→ **Extracted records**
===

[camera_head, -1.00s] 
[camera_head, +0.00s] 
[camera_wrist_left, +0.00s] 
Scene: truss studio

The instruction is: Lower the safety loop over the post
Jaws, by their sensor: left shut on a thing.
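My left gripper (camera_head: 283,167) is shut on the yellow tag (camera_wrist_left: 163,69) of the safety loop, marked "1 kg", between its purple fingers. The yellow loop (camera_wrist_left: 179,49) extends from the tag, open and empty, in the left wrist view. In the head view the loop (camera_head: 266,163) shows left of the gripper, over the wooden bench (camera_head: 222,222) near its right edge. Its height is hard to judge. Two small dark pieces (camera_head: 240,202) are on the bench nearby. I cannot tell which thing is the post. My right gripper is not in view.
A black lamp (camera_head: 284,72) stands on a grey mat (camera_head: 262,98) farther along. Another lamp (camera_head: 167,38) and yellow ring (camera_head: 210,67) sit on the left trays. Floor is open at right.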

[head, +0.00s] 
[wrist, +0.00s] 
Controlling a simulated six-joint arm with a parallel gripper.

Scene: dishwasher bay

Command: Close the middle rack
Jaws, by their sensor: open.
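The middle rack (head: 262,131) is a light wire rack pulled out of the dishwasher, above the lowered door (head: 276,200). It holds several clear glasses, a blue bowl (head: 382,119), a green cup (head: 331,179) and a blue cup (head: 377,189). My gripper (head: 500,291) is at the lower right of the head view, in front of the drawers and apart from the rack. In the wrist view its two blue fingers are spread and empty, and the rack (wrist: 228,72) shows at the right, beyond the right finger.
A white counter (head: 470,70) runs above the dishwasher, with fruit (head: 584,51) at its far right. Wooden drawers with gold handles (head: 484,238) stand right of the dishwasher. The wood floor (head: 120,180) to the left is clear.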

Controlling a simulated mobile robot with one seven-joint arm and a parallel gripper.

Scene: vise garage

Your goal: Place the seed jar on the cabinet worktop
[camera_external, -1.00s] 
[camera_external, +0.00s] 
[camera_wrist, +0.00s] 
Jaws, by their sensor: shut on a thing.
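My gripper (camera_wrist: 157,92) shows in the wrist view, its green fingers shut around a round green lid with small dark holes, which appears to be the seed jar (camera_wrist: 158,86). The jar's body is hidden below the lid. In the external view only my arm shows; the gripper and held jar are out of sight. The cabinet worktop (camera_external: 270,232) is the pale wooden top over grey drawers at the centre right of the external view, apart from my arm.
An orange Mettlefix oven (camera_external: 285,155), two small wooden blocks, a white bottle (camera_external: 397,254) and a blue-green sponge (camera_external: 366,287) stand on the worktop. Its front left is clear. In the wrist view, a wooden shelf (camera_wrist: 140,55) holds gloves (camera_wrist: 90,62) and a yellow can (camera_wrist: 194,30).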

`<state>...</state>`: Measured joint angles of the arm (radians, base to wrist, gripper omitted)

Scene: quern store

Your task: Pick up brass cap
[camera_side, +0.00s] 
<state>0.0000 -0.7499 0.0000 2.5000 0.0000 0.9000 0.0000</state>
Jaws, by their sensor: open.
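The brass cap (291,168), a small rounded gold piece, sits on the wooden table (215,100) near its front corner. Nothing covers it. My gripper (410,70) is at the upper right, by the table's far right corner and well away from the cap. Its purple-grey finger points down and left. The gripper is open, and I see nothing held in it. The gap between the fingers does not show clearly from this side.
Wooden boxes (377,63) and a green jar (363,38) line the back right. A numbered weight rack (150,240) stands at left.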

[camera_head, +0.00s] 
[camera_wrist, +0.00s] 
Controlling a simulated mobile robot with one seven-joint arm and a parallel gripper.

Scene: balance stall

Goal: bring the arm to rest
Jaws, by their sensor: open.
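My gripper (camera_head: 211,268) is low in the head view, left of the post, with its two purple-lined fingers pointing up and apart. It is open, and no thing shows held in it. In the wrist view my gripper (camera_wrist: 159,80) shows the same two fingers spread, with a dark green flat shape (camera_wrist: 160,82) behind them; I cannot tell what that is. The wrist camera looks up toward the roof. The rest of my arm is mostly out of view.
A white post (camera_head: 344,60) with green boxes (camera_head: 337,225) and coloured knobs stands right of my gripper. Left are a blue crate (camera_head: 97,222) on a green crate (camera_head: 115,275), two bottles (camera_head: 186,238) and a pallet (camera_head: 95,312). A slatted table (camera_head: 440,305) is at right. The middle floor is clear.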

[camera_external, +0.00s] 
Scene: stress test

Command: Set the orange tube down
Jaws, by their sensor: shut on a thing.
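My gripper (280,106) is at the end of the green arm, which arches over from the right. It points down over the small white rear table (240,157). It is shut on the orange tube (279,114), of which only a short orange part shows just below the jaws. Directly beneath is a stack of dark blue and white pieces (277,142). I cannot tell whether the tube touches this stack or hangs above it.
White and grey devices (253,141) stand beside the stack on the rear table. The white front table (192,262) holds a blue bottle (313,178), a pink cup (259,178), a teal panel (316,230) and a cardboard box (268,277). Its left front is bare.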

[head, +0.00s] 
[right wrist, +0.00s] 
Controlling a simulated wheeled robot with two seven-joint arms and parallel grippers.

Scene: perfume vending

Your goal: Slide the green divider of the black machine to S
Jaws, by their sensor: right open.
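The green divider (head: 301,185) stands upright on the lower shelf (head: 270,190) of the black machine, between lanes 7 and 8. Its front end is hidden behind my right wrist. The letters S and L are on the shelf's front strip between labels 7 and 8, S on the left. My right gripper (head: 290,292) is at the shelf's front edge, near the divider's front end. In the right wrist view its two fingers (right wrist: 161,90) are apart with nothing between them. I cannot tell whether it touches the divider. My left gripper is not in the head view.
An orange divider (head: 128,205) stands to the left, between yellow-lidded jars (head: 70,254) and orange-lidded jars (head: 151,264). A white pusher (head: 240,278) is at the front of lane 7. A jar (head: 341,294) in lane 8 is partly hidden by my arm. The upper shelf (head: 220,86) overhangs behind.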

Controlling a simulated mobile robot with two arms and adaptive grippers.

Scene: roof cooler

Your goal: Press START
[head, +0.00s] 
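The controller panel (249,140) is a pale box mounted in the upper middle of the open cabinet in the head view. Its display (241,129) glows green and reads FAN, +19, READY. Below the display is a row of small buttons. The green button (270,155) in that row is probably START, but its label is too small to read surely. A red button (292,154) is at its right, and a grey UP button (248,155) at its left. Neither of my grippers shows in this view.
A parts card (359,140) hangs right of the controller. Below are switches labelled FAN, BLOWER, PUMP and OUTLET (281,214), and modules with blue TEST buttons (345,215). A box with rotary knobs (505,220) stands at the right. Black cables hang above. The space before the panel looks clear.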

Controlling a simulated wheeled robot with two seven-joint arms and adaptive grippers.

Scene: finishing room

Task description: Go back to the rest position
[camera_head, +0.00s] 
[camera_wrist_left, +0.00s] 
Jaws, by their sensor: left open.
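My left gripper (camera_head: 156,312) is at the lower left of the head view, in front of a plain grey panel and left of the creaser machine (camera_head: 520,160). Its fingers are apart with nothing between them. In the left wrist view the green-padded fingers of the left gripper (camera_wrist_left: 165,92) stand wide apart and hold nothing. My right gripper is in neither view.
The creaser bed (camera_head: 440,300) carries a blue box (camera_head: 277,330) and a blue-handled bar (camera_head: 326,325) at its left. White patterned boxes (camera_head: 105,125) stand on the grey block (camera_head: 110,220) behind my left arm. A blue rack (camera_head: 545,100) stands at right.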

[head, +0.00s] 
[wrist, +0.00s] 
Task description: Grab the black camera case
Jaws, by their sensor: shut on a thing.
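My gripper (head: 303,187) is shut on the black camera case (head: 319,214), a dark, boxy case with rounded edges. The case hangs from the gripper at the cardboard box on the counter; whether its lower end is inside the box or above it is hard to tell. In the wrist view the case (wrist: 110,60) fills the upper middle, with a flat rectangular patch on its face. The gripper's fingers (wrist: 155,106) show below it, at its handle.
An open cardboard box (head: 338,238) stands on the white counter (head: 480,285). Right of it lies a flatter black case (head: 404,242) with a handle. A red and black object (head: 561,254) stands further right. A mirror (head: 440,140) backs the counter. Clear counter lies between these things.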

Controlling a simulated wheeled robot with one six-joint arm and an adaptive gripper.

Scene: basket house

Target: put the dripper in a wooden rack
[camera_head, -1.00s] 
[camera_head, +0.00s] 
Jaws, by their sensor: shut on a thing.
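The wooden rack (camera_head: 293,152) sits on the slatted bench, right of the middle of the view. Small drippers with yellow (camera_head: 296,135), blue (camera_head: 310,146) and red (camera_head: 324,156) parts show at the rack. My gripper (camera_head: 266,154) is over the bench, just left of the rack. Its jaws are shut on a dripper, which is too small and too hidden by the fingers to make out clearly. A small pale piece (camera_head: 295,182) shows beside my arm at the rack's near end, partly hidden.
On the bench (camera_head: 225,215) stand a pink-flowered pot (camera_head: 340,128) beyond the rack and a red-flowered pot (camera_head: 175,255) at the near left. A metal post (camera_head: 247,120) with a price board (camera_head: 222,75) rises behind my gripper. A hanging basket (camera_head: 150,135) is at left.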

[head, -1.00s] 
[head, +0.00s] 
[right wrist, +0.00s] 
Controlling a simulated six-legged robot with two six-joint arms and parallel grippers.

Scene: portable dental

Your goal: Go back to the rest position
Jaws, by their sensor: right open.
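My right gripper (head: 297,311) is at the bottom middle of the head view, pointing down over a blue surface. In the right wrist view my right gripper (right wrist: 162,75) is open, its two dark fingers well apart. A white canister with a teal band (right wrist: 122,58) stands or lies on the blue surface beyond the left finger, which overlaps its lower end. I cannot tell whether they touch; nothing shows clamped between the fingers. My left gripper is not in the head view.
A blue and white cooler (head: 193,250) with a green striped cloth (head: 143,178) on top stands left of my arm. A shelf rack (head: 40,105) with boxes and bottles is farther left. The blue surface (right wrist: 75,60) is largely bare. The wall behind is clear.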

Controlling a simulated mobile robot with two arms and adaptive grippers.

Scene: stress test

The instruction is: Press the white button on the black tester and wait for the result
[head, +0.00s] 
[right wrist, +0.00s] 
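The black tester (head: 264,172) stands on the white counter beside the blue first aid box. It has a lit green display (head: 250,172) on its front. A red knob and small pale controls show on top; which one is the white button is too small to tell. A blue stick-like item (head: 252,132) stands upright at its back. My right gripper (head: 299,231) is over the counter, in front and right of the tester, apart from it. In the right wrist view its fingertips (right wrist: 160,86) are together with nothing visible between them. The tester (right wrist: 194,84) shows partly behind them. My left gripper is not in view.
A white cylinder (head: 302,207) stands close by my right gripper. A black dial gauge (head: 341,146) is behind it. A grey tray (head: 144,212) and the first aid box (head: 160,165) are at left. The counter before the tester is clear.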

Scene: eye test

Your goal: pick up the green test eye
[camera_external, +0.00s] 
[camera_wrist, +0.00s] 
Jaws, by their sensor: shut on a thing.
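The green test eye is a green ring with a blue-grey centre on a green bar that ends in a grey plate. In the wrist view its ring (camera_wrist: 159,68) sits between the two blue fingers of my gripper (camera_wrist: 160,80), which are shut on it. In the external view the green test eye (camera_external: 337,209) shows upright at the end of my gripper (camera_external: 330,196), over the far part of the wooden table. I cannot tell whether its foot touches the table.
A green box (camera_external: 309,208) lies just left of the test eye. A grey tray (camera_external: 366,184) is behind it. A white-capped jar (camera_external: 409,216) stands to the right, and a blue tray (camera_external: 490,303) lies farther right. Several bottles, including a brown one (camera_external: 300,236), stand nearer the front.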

===

→ **Description of the task**
Print the material above verbatim, first line through the line containing "The instruction is: Lower", both included.

→ **Complete output**
[camera_head, -1.00s] 
[camera_head, +0.00s] 
[camera_wrist_left, +0.00s] 
Scene: truss studio

The instruction is: Lower the safety loop over the post

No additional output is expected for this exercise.